# START OF SUPPLIED ENTRIES

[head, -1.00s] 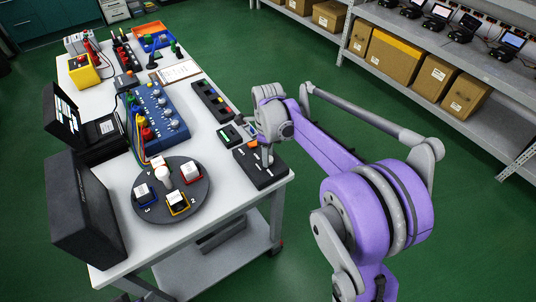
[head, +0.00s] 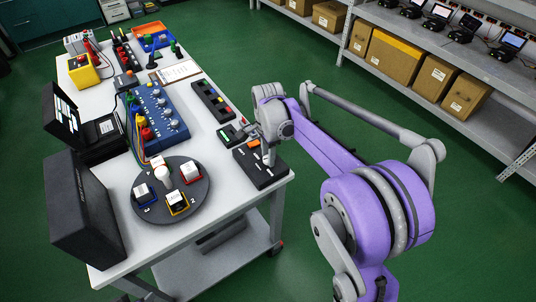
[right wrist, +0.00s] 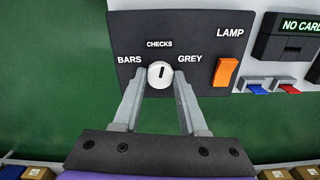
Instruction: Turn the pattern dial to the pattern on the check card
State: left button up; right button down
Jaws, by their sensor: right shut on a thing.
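The pattern dial (right wrist: 160,75) is a small white round knob with a black mark, on a black panel (right wrist: 128,30) labelled BARS, CHECKS and GREY. The mark stands about upright, toward CHECKS. My right gripper (right wrist: 160,80) is shut on the dial, one finger on each side. In the head view the right gripper (head: 268,158) reaches down to the panel (head: 263,178) at the table's near right corner and hides the dial. I cannot identify the check card. My left gripper is not in view.
An orange LAMP switch (right wrist: 226,72) sits right of the dial. Beyond is a reader (right wrist: 287,45) showing "NO CARD", with blue and red-ended pieces beside it. A round turntable (head: 148,207) with colored blocks and a blue knob box (head: 172,128) stand on the table (head: 225,190).

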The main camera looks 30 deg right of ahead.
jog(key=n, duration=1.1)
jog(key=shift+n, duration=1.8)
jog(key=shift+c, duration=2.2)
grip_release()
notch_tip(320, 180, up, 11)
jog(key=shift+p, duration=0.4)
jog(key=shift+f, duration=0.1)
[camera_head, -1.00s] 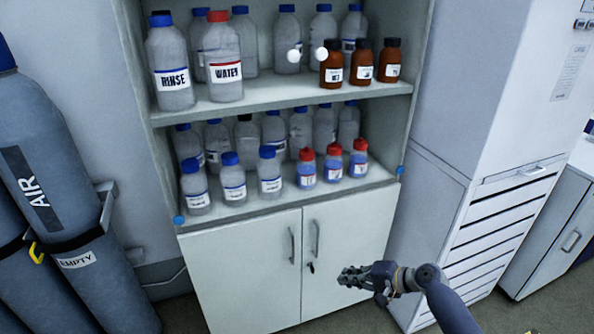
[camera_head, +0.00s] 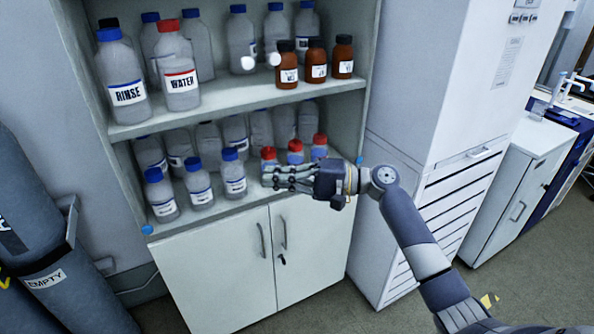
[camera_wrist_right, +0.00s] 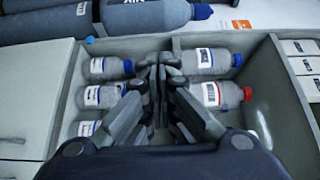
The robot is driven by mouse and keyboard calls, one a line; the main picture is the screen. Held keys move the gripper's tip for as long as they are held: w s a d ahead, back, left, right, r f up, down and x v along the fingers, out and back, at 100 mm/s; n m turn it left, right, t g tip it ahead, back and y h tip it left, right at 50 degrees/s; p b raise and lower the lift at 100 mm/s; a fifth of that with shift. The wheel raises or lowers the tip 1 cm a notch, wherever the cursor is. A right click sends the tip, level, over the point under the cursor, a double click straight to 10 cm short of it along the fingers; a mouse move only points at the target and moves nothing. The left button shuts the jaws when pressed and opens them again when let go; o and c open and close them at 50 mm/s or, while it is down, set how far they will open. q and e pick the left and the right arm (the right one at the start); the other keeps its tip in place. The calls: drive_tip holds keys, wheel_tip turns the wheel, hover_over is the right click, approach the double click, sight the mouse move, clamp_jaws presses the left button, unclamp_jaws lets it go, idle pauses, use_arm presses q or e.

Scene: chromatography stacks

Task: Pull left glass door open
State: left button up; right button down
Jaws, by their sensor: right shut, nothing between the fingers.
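Two clear glass doors seem to cover the upper cabinet, though the glass itself hardly shows. The left door's white round knob (camera_head: 246,62) and the right door's white knob (camera_head: 273,59) sit side by side before the upper shelf. My right gripper (camera_head: 268,177) is shut and empty, below both knobs and in front of the lower shelf, its fingers pointing left. It hides parts of the red-capped bottles. In the right wrist view the gripper (camera_wrist_right: 161,62) shows with its fingers together; no knob can be made out there. My left gripper is not in view.
Behind the glass stand the rinse bottle (camera_head: 124,85), the water bottle (camera_head: 178,75) and several brown bottles (camera_head: 316,62). White lower cupboard doors (camera_head: 215,275) are shut. Grey gas cylinders (camera_head: 40,270) stand at left, a tall white unit (camera_head: 420,110) at right.

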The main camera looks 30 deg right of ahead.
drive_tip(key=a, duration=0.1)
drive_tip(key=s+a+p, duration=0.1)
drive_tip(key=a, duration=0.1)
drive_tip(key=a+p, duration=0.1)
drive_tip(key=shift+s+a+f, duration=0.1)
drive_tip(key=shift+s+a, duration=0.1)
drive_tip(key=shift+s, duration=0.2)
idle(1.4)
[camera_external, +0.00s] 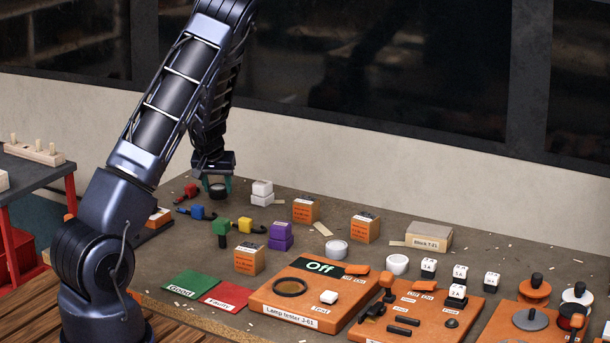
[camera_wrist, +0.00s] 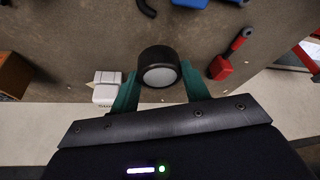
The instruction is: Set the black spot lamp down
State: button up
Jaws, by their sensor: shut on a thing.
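The black spot lamp (camera_wrist: 159,68) is a short black cylinder with a pale round face, seen in the wrist view between the two green fingers. My gripper (camera_wrist: 157,88) is shut on it. In the external view my gripper (camera_external: 217,184) is low over the far left part of the bench, and the lamp (camera_external: 217,191) shows dark between its fingers. I cannot tell whether the lamp touches the bench top.
White blocks (camera_external: 262,192) stand just right of my gripper. A red-and-black part (camera_external: 188,191) and a blue-and-black part (camera_external: 200,213) lie to its left and front. The lamp tester (camera_external: 272,299), green card (camera_external: 190,284) and red card (camera_external: 226,295) are nearer the front.

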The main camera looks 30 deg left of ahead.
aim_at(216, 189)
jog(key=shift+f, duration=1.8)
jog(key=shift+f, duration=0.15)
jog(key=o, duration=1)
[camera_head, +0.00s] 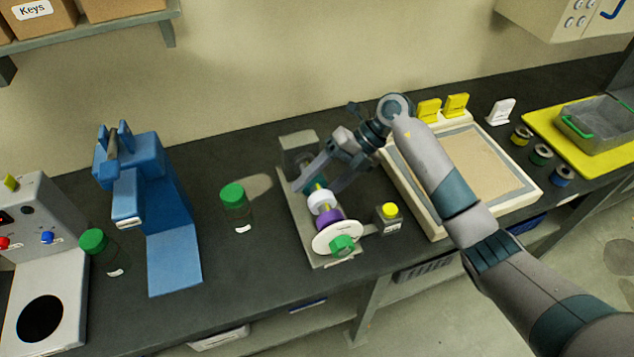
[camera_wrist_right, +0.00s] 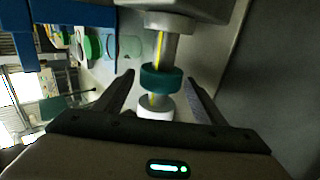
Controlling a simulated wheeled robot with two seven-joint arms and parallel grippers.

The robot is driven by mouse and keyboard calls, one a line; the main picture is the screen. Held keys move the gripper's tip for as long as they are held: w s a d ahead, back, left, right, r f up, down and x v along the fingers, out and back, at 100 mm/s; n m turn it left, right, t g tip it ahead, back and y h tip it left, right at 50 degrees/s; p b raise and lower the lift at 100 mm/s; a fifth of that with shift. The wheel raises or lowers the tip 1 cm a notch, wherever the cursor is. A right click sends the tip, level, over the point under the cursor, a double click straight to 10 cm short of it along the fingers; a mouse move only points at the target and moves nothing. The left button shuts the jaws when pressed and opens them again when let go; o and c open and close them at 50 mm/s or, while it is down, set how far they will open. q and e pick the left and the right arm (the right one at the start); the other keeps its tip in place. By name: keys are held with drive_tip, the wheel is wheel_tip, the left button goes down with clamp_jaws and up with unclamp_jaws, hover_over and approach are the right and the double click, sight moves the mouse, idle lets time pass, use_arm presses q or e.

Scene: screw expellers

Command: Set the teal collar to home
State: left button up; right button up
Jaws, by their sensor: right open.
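The screw expeller (camera_head: 306,235) stands on the dark bench in the middle of the head view. Along its shaft sit the teal collar (camera_head: 315,187), a white collar (camera_head: 321,201) and a purple collar (camera_head: 329,219). A white disc (camera_head: 336,238) with a green knob (camera_head: 342,246) is at the near end. In the right wrist view the teal collar (camera_wrist_right: 161,77) lies between the fingers, with gaps on both sides, and the white collar (camera_wrist_right: 155,107) is beside it. My right gripper (camera_wrist_right: 160,80) is open around the teal collar. My left gripper is not in view.
A small yellow-topped block (camera_head: 389,217) stands right of the expeller. A framed tray (camera_head: 480,165) lies under my right arm. A green-lidded jar (camera_head: 236,208) and a blue press (camera_head: 150,200) stand to the left. A yellow mat with a grey bin (camera_head: 598,130) is far right.

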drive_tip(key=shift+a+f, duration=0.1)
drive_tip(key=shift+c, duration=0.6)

# END OF SUPPLIED ENTRIES

[WORK TO COMPLETE]: Extract all lines containing the word "Scene".

[RESULT FOR THIS EXERCISE]:
Scene: chromatography stacks
Scene: screw expellers

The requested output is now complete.